As you can see, I do not have to re-estimate the stone size. I also did not estimate a single time value, e.g. how long it takes to carry a small stone from A to B. The time aspect comes into play when combining size estimates with velocity and Sprint length. So my boss is able to judge the amount of time it will take me to move any amount of stones as soon as he knows my current velocity.
This is true in the software development domain as well. When estimating in relative sizes, it does not matter if you have done this type of work a thousand times before, if you have fancy new tools, if the experienced or the inexperienced person will do the job. The estimate as such will stay the same. What changes is the velocity. That's it.
How can we make sure that people know the estimation baseline?

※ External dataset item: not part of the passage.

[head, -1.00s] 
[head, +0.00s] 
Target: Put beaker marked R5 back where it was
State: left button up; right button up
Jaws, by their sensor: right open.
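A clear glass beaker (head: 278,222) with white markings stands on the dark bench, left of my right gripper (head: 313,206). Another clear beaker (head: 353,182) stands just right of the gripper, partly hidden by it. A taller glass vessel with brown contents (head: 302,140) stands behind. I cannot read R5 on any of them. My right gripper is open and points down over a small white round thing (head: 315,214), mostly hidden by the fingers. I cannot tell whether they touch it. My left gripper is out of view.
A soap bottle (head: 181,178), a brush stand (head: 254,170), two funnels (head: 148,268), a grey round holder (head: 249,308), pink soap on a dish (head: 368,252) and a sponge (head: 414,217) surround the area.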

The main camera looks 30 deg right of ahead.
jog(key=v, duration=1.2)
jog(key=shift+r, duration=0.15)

Some teams always estimate against last Sprint. This usually leads to a sizecreep: With growing experience, the size of new backlog items is reduced because the developers implicitly think in effort ("I have done that before so this is easier, which means it's not a five but a three now"). This leads to a stalling velocity instead of a slowly growing one. While this is not necessarily bad, it can be easily prevented. The key is a common estimation reference sheet. Just take a sheet of flip-chart paper and note all estimate categories down (e.g. 1, 2, 3, 5, 8, 13, 21). Whenever a Sprint is finished, ask your team if one or several of the backlog items completed was well estimated. Usually the team will come up with some items. These are then put (as sticky notes, for example) onto the flip-chart next to the numbers. Whenever the team estimates new Product Backlog items, they are compared to this reference sheet instead of last Sprint's estimates. This way the estimates remain constant over time but velocity changes. That's how it should be.
I hope this helps you when trying to use relative estimation techniques. Scrum on!